The department rejected her application, I was informed, because they worried she might “feel uncomfortable” working with faculty who tended to be more critical of Israel. My first thought was What are these professors doing to make students so scared to disagree with them? Somehow this was meant to illustrate how the admissions process was not politically biased, despite the applicant’s political views being the explicit basis for refusing to admit her!

I should add that the professor who told me this story was generally moderate and never displayed any bias during my time in her seminar, and I have tremendous respect for her as an educator. But that’s exactly the point. Biases are rarely embraced consciously, and they often come with ostensibly noble reasoning. It hardly seems to occur to these faculty members that every department in the country might object to the candidate on the same grounds, creating industry-wide barriers to entering a graduate program for some students.

The homogeneity of faculty affects the undergraduate classroom experience as well. It is worth noting that although more than 70 percent of students report a reluctance to share their political or social views in the classroom, the general trend affects conservative students only slightly more than their left-wing counterparts. However, conservative students overwhelmingly cite fear of reprisal from professors as the source of their restraint. Students on the left, by contrast, generally fear ridicule and even violence from their peers, which seems to show the effects of the politicized caricature professors paint of conservatives in general; student surveys show that “students identifying as ‘extremely liberal’” were twice as likely to find violence “acceptable” to prevent campus speakers than “extremely conservative” students, likely due to the greater faculty support th

at left-wing students enjoy.

Finally, ideological homogeneity contributes to the breakdown of the peer-review process for scholarly publications. Again, this is not necessarily a conscious bias, as confirmation bias generally manifests through the comparative lack of scrutiny applied to claims that support people’s predispositions, regardless of their political leanings. The problem is that when the majority of reviewers share the same biases as the author, low-quality research that presents a majority view is more likely to reach publication than better-quality research that offers a contrary perspective.

The confirmation-bias problem in scholarly publications was recently exposed by the infamous “grievance studies” professors, who submitted satirical articles that were overwhelmingly polemical but appealed to the general biases of the academic community. These articles were deliberately designed to be unpublishable by conventional standards of academic rigor, with fabricated citations and absurd analyses, to test whether adopting the approved biases would be sufficient to get bad scholarship published. One article, which was published in the feminist journal Affilia, actually rewrote portions of Adolph Hitler’s Mein Kampf with postmodernist jargon, essentially testing whether Hitler would be able to earn tenure in the modern American academic climate. The answer, sadly, seems to be yes.
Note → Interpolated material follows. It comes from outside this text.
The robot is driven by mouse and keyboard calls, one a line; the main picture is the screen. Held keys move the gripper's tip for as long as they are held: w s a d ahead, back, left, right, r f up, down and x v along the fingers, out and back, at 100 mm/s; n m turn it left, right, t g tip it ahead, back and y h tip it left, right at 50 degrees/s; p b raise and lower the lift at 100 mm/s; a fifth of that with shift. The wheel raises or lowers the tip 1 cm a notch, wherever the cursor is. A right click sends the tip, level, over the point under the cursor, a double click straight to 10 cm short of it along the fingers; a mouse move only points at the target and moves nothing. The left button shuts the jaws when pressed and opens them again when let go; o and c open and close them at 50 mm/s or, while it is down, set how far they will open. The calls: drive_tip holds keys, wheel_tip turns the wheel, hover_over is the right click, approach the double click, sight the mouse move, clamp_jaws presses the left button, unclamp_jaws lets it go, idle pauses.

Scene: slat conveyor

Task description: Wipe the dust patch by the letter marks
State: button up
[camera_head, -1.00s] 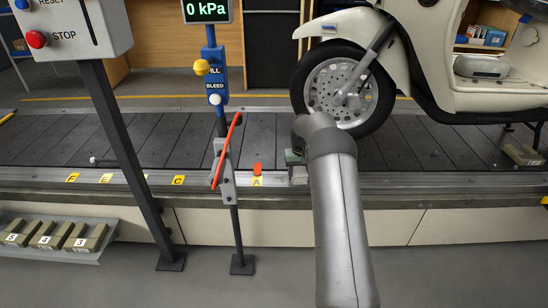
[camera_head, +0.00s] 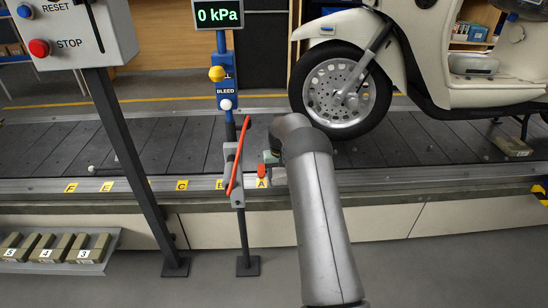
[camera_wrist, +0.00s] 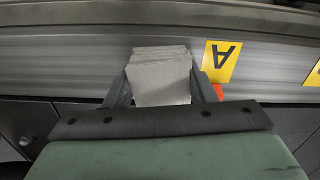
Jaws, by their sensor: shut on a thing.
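My gripper (camera_wrist: 160,92) is shut on a pale grey block-like pad (camera_wrist: 160,72), with one finger on each side of it. The pad is over the metal side rail of the conveyor, just left of the yellow letter A mark (camera_wrist: 222,60) in the wrist view. I cannot tell whether the pad touches the rail. In the head view my gripper is partly hidden behind my arm, just right of the A mark (camera_head: 262,183). The C mark (camera_head: 182,185) and other letter marks run leftward along the rail. I cannot make out a dust patch.
A small orange-red piece (camera_head: 262,171) sits at the A mark, close to my gripper. A gauge stand with a red lever (camera_head: 238,155) stands close on the left. A stop-button box (camera_head: 80,32) on a post is farther left. A cream scooter (camera_head: 425,60) stands on the slats.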

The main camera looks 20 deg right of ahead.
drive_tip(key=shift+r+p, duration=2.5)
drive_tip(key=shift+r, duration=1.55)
Of course, the bias in academia not only allowed several of these articles to be published, but it also directed the backlash against the authors once they admitted the hoax. Instead of opening a discussion about the failures of the peer-review system that the faux articles exposed, the academic community overwhelmingly excoriated the pranksters for committing academic fraud. Even for those who agree that the method of exposing the problem was inappropriate, the success of the hoax should have opened discussion on the problems that allowed these articles to be published in the first place, but this did not occur. Instead, the grievance studies professors, who were all left of center but sincerely cared about academic integrity, were ostracized by their peers, and some have been driven to resign from their teaching positions.

The purpose of higher education is to further the production (research) and distribution (teaching) of knowledge, but ideological homogeneity has led to the foiling of both purposes. The fact that this problem has manifested on the left side of the political spectrum in the United States does not mean that it would not be equally problematic if the ratios were reversed. Human beings are naturally prone to these kinds of biases, and the only way to check them institutionally is to promote political diversity in academia.
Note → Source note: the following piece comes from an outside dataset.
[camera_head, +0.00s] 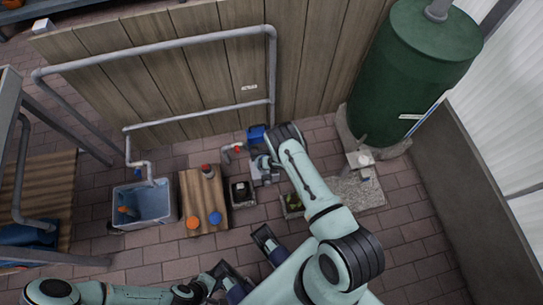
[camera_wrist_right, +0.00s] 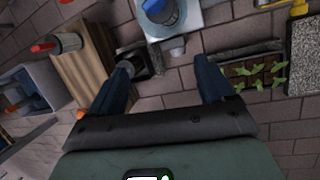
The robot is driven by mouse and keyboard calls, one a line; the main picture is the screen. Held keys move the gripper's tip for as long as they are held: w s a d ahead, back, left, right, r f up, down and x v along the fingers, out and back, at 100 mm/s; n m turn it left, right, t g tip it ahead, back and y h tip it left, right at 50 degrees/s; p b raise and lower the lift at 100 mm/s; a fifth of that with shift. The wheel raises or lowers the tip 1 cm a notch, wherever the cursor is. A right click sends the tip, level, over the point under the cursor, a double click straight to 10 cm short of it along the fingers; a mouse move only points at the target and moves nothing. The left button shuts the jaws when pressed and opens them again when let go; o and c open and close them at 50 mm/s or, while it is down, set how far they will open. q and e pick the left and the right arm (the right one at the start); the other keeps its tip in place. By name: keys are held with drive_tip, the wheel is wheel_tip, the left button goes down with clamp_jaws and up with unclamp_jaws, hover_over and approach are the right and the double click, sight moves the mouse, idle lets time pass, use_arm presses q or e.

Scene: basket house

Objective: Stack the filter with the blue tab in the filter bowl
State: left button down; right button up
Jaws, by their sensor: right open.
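A round blue piece (camera_head: 215,218), which may be the filter with the blue tab, lies on a wooden board (camera_head: 181,195) beside an orange one (camera_head: 193,222). A blue cylinder (camera_wrist_right: 160,12) on a pale square base shows at the top of the right wrist view. I cannot tell which thing is the filter bowl.
A blue-grey tub (camera_head: 128,206) stands left of the board. A dark box (camera_head: 243,192) stands right of it. A planter (camera_wrist_right: 250,75) lies farther right. Pipes (camera_head: 200,42) run along the wooden wall. A green tank (camera_head: 415,70) stands at the back right.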

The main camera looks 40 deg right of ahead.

If academia were equally split between left- and right-wing faculty, professors would have to be more mindful of the impartiality of their analyses when submitting research for publication, and students would be exposed to a variety of viewpoints and enjoy a more open educational experience overall. Ironically, this is the only kind of diversity that seems to be negatively valued in universities today.
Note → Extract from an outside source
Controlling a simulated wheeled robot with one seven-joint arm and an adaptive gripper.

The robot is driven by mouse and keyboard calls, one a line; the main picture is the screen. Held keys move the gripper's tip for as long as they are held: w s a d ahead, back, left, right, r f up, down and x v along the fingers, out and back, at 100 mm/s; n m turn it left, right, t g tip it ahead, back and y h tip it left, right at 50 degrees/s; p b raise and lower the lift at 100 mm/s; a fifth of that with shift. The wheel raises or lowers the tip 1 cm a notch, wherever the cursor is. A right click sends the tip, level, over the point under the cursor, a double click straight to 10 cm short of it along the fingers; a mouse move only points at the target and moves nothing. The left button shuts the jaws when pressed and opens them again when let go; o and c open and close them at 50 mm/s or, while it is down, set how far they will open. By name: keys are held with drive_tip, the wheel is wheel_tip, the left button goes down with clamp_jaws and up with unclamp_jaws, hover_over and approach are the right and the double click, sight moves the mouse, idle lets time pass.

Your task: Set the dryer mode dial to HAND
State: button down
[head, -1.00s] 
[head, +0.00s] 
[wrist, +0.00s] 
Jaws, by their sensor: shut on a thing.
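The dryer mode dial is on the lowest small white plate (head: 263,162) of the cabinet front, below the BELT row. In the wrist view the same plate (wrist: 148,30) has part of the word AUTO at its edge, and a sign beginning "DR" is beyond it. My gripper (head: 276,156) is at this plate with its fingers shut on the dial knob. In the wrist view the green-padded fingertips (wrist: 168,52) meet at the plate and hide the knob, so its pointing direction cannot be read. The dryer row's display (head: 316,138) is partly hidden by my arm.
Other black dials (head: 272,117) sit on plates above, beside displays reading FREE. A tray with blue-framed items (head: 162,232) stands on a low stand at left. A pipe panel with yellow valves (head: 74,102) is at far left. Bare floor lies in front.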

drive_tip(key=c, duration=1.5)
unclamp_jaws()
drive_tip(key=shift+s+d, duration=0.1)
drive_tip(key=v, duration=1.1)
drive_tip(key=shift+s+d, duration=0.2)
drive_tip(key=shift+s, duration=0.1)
One way to change this is to encourage university donors to stop giving money to colleges that do not practice these values. This was essentially what happened during the similarly polemical environment of the 1970s, which compelled universities to crack down on political biases among faculty. The outcome was a less hostile and more apolitical campus environment in the 1980s and 1990s. Unfortunately, many donors who attended college in this era are unaware of how far academia has fallen in the past three decades, and they continue to financially support a broken system. Recognizing the scope of the problem is the first step toward solving it.

  • 1. Carnegie Commission Survey, 1969–1984; HERI Faculty Survey, 1989–2016.